» **Written instruction**
Starting at the line below that contains "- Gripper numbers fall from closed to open", print each line through the end of the records exactly as it appears.

--- start of The data ---

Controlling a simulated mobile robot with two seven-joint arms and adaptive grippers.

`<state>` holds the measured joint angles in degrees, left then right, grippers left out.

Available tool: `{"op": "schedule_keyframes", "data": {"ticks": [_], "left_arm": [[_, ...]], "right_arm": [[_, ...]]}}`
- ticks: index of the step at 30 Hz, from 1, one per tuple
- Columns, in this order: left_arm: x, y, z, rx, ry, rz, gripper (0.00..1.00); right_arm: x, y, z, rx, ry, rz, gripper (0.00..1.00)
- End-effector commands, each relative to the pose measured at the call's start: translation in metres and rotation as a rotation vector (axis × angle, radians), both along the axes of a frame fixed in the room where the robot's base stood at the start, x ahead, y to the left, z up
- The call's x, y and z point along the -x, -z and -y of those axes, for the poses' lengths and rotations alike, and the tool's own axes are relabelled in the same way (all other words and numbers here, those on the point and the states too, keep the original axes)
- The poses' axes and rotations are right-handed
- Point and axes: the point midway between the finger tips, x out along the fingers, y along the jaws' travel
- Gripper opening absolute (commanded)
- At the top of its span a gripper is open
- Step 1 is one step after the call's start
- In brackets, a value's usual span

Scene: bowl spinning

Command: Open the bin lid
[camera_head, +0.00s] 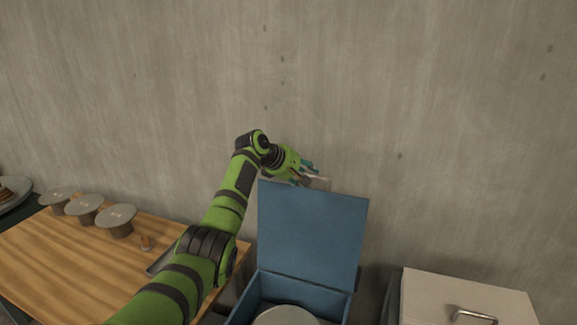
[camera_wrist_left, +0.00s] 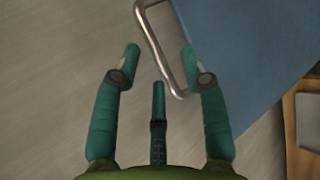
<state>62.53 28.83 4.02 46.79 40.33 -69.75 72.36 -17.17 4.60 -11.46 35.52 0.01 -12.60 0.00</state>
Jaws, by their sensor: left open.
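The blue bin (camera_head: 243,306) stands against the wall at the bottom centre of the head view. Its blue lid (camera_head: 312,235) is raised and stands nearly upright, so the bin is open. A metal handle (camera_wrist_left: 163,50) on the lid's edge shows in the left wrist view, with the lid (camera_wrist_left: 245,50) to its right. My left gripper (camera_head: 310,174) is at the lid's top edge. In the wrist view its fingers (camera_wrist_left: 162,54) are spread, with the handle partly between them, nearer the right finger. Contact cannot be told. My right gripper is not in view.
A pale lidded bin (camera_head: 470,290) with a metal handle (camera_head: 472,315) stands at the right, its lid down. A wooden table (camera_head: 60,250) at the left carries several round grey-topped items (camera_head: 116,217). A round pale object (camera_head: 286,316) is in the blue bin.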

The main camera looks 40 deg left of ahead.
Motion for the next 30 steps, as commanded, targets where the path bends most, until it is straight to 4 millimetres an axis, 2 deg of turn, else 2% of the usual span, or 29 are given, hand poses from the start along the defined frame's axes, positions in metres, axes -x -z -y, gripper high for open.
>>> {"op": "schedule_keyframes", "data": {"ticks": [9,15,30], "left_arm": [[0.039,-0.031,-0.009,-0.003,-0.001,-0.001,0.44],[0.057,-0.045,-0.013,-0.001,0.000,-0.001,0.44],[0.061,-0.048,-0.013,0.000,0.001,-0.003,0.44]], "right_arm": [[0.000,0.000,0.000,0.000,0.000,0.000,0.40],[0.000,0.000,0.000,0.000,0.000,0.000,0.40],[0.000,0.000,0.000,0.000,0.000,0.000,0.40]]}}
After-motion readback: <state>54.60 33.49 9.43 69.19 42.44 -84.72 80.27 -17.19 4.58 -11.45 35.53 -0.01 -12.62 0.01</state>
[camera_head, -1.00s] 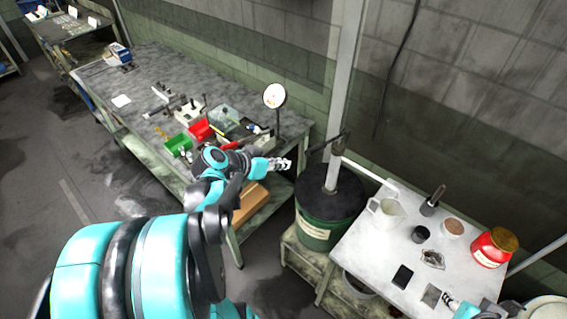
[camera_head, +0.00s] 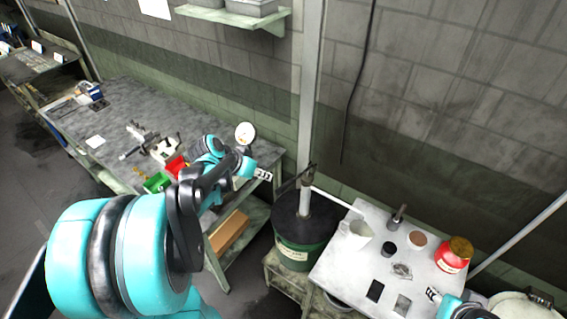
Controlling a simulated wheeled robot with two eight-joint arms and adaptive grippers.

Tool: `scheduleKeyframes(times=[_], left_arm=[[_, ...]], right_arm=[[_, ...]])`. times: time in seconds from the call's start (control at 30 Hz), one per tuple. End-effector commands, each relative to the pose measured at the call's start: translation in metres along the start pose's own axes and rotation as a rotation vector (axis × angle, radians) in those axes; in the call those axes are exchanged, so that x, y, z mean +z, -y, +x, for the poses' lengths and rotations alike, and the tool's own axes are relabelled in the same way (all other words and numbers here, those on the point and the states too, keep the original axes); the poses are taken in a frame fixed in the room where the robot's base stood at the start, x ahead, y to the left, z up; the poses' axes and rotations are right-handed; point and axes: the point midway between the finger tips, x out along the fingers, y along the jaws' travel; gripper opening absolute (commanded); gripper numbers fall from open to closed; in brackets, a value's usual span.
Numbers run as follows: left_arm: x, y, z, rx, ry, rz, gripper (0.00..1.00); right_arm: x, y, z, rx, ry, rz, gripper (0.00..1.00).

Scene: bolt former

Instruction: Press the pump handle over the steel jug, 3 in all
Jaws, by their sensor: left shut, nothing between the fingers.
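The pump (camera_head: 304,198) stands upright on a green drum (camera_head: 296,250) with a dark lid. Its dark handle (camera_head: 290,184) slopes down to the left from the pump head. The pump's pale spout (camera_head: 335,199) runs right toward the steel jug (camera_head: 354,237), which stands on the light table. My left gripper (camera_head: 264,174) is shut and empty, left of the pump and close to the handle's outer end. I cannot tell whether it touches the handle. My right gripper (camera_head: 433,295) shows only in part at the table's right front edge; its finger opening is unclear.
The light table (camera_head: 334,272) also bears a red tin (camera_head: 454,255), a black cup (camera_head: 389,249), a brown-filled bowl (camera_head: 417,240) and flat dark pads. A workbench (camera_head: 113,120) with a dial gauge (camera_head: 245,134) and bins is at left. The wall is behind the drum.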

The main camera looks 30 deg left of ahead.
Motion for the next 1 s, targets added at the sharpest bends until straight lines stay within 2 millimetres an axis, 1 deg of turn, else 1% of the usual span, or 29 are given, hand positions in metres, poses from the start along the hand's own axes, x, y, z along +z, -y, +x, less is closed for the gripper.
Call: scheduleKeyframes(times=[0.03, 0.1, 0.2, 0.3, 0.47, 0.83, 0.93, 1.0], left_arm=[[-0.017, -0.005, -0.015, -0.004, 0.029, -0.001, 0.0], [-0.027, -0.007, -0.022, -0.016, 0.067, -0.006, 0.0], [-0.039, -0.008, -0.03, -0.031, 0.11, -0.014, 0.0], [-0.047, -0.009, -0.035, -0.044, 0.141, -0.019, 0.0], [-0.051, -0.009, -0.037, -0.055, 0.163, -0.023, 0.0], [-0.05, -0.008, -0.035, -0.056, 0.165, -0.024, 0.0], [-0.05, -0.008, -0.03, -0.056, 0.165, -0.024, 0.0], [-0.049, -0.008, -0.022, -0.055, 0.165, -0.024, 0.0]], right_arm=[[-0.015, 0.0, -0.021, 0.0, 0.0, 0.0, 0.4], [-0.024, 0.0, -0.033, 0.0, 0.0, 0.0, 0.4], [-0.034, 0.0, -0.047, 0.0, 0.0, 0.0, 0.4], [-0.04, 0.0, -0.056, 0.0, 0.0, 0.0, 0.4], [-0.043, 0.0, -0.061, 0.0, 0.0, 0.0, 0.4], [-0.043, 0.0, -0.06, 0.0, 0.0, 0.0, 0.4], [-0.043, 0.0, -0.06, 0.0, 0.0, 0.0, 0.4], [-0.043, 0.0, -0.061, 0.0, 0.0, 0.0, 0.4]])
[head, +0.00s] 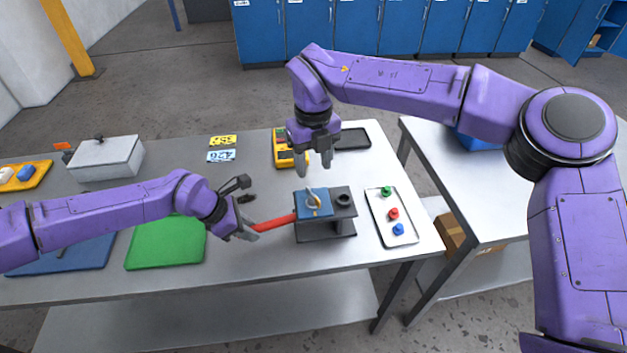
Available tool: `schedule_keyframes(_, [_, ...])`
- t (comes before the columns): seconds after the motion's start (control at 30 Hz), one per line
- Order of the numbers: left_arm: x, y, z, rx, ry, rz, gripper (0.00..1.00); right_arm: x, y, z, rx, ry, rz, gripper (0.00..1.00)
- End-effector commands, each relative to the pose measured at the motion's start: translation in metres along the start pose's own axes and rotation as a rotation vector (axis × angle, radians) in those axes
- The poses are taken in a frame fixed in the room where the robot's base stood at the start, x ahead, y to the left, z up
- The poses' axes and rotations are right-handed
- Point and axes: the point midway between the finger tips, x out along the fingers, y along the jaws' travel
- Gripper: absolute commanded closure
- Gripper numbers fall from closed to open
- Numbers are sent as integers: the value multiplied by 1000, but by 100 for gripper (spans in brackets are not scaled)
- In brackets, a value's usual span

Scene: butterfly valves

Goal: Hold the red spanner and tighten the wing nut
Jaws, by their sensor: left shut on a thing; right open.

--- end of The data ---

» **Solution for this task**
- Gripper numbers fall from closed to open
- Numbers are sent as integers: the value multiplied by 1000, but by 100 for gripper (spans in brackets are not scaled)
- In brackets, a value's usual span

Scene: butterfly valves

Goal: Hold the red spanner and tighten the wing nut
Jaws, by their sensor: left shut on a thing; right open.

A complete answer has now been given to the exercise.